How does a PLM system work?
A PLM system gives designers and engineers access to the critical data they need in real time. The system streamlines project management by linking CAD (computer-aided design) data with a bill of materials and other enterprise data sources, such as integration with an ERP system, and manages this product data through all stages of the product development lifecycle.
PLM also prevents designers and engineers from operating in a disconnected vacuum, giving them insight into external sources of information like customer and analyst feedback on current products, performance data on products in the field, and visibility into the limitations of downstream processes like manufacturing.
A PLM system also benefits teams beyond design and engineering. It can provide ‘single source of truth’ visibility to business stakeholders and/or suppliers for easy delivery of feedback early in the product development process.
Evolution of product lifecycle management
In the 1980s, American Motors Corporation (AMC) was a small player in the automotive industry.
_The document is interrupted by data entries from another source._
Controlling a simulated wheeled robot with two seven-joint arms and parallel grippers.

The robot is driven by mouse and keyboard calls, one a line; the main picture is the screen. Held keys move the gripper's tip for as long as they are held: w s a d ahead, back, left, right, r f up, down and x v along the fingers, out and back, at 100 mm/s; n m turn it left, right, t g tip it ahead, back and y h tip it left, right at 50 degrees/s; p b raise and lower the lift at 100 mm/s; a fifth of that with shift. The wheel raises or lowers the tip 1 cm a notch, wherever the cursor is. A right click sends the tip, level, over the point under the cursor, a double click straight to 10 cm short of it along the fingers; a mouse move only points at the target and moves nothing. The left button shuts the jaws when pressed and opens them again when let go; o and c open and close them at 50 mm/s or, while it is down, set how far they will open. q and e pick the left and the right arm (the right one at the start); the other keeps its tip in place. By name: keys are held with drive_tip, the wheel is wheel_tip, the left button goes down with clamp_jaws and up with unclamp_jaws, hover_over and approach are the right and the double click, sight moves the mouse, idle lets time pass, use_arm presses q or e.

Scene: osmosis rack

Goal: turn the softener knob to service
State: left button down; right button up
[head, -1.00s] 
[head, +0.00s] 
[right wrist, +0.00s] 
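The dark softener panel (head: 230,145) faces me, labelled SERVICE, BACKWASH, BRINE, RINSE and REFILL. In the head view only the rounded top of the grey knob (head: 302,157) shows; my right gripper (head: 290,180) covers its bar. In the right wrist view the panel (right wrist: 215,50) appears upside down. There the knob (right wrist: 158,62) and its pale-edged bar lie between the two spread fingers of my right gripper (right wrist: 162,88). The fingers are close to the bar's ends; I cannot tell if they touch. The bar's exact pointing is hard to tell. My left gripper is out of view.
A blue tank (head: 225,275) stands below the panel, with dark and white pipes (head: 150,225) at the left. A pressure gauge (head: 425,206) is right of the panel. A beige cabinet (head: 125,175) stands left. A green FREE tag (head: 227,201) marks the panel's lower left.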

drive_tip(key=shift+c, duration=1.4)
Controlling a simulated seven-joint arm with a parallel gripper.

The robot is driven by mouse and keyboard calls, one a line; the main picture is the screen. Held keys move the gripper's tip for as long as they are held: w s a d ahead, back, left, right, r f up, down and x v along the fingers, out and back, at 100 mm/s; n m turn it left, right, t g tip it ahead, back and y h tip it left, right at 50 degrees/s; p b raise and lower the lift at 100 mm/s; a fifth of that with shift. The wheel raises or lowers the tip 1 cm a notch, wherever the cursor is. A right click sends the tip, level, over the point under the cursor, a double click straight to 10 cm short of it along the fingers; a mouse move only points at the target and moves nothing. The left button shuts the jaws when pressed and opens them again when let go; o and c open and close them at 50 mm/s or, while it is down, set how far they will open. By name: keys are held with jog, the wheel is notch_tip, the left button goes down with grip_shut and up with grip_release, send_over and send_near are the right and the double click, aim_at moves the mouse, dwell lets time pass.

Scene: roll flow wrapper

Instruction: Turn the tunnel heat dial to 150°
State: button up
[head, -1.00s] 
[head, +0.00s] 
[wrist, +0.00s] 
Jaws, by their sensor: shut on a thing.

The company lacked the big budgets of larger players in the market, which hampered its ability to compete effectively. AMC leadership had the idea of tracking products from inception to end-of-life in order to improve processes and compete more efficiently – the first iteration of product lifecycle management.
The data gathered was used to inform better decisions from ideation through to procurement and the production process. AMC grew its market share and the company was later bought by Chrysler and became the auto industry’s lowest-cost producer by the mid-1990s.
Today, PLM has been adopted across manufacturing to foster collaboration, boost innovation, and efficiently support growth through designing to customer demand and product individualization.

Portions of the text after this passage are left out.